Ask them what the days leading up to the wedding were like, and his claim makes more sense. Fact is, like any other wedding, this duo’s big day, too, had challenges and altercations that would be common to any other wedding. Think warring families bickering over the menu, décor and traditions, which is all just as familiar to a boy-meets-girl wedding as it is to Ray and Sharma’s big, fat gay wedding. As a nuptial that brought together two men from two vastly different cultures — Ray is Bengali and Sharma belongs to a family that hails from Rajasthan — their D-day wasn’t spared from any of the above-mentioned desi tropes either. “This is the time when we had the greatest number of fights. Chaitanya hails from Rajasthan, so there are very specific things he grew up with, like weddings with lots of bright colours, whereas I wanted something muted with lots of white and dull gold. So, we decided to do the sangeet in as colourful a way as possible and the wedding in shades of nude, beige and white. Then, there was the food. A Bengali wedding will have all kinds of non-vegetarian items, but his side of the family is hardcore vegetarian. You don’t want your guests and in-laws to be offended. So, we did a whole lot of brainstorming on what the menu and seating are going to be like. We made sure to keep an equal number of dishes on both sides,” shares Ray. 



But how do you amass the army, no, the village, that it takes to organise an Indian wedding? And is it potentially harder when you have to explain to a sage pandit that there is no bride? “Finding a pandit was difficult for us. The ones we approached were not sure how to react because they had never done a same-sex wedding before. We must’ve met some 10 of them before I realised, I have to talk to my family pandit. I met him and asked if he would perform rituals for a cousin, who wants to get married to another man. There were these two minutes of silence, but he said yes. Later, I confessed that it was actually me who was getting married. Thankfully, he was still on board,” Ray elaborates, adding that while most would assume their wedding to have been a loftier task to accomplish in the seemingly ‘backward’ Kolkata, it was in fact, a logistical factor that worked in their favour. “Kolkata is looked down upon as a city. It is not as fast, advanced or developed as Delhi, Mumbai or Bengaluru. But it is incredibly accepting. We realised this when it came to our wedding. I don’t think it would’ve been possible for us to do it in any other city the way we did it here. We had a proper baraat and people were dancing on the road,” he adds.  
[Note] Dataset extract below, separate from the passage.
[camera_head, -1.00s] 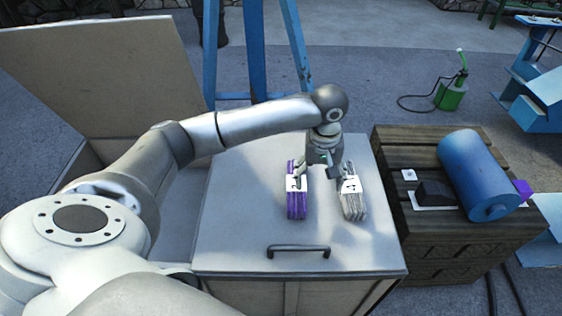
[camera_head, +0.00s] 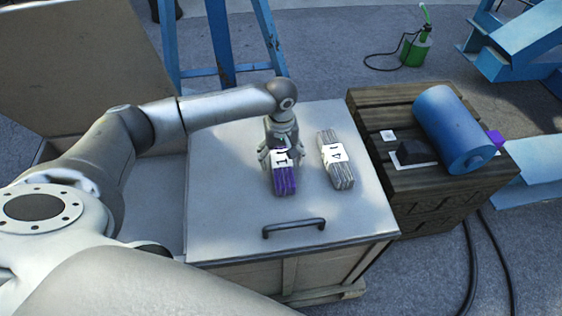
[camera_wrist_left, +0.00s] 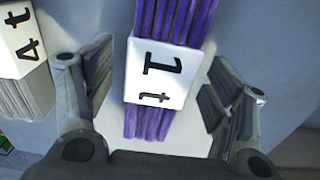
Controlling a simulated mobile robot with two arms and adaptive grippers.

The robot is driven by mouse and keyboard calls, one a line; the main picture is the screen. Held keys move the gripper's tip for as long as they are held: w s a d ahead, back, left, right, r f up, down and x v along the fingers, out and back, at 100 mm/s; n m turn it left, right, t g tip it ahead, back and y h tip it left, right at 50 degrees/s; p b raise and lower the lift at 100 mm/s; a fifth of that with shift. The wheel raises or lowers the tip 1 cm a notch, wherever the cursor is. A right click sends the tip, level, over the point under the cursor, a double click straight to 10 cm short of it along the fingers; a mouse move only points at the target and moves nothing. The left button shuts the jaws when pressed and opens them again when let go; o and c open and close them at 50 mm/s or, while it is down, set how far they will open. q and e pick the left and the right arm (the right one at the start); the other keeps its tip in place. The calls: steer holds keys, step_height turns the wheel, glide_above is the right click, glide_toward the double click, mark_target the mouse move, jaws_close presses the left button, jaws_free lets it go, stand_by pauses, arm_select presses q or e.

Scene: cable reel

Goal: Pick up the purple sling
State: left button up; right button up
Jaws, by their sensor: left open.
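The purple sling (camera_head: 285,180) is a folded bundle with a white "1 t" label, lying on the grey box lid. It also shows in the left wrist view (camera_wrist_left: 176,20), running between the fingers. My left gripper (camera_head: 281,160) is open over the sling, with one finger on each side of it. In the left wrist view both fingers of the left gripper (camera_wrist_left: 158,100) stand apart from the sling, with a gap on each side. My right gripper is not in view.
A grey sling (camera_head: 341,178) with a "4 t" label lies close to the right of the purple one. The box lid (camera_head: 225,215) has a dark handle (camera_head: 294,228) in front. A wooden crate (camera_head: 425,190) with a blue cylinder (camera_head: 453,128) stands to the right.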

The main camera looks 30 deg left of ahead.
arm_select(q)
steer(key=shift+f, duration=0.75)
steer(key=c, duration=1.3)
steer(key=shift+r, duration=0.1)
With a pandit, décor and food in place, what else could’ve proved to be a predicament in this grand wedding? The first step, of course — aligning the families. After Sharma popped the question to Ray in an utterly romantic proposal, afront the greatest symbol of love in the country, the Taj Mahal, the two returned to Gurgaon, where Sharma lives, and sat his mother down for ‘the talk’. “We told her that we had been seeing each other for a good amount of time; that we like each other and might want to do a commitment ceremony by the end of the year. We wanted to be very transparent about it,” says Sharma. But the talk really transpired between his mother and Ray. “I sat her down and said, ‘I love your son and its natural that I would want to get married to him.’ She was quite shocked, but she was also aware of Chaitanya’s orientation. I think she was just shocked to see a random person, who had travelled from Kolkata, sitting in her house and telling her that he wanted to get married to her son,” Ray remembers.  
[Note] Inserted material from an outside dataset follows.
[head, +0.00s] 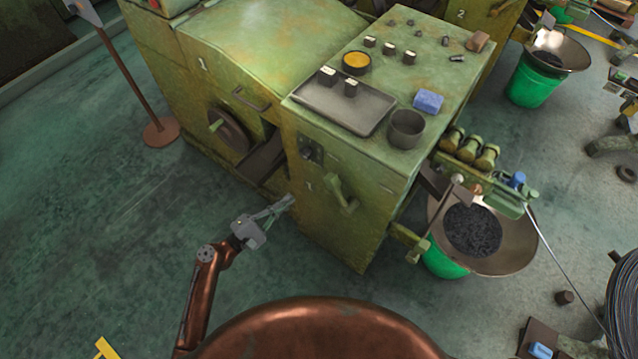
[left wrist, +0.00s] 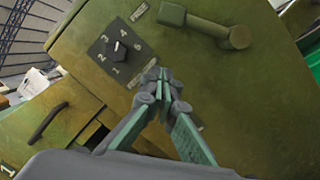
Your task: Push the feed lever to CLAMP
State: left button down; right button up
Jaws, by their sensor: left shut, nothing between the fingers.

“The only question she asked was, ‘What’s the point? You can easily live together as a couple. Why do you have to be open about this?’ I told her I have two older sisters; both are married and we had such a good time celebrating their marriage. I want the same for me. I want to call my close friends and family members. I wanted to experience what it feels like when someone invites me, and the invitation reads ‘Abhishek and Chaitanya’ instead of ‘Chaitanya Sharma,’” says Sharma. And that’s what equality is about — behind the big laws, Pride walks and constitutional amendments is the simple desire to have the same small joys as the next person you, no matter your gender, orientation, religion or faith. It’s the little things, after all. “People ask all sorts of questions. Some are confused. Others just want to know, how we came out to our families. And to them, I say, it’s just the way you tell your mother that you’re hungry or feeling sick or, when you want to go out. There is no roundabout way of talking about it. It’s one of the most important factors of your identity. So, you just have to sit them down and you have to tell them,” Ray says, who told, conquered and as the pictures say, had a gala time doing it all.  


“Stop trying to make it look like a different kind of marriage. It should be treated as normally as a guy getting married to a girl, right?”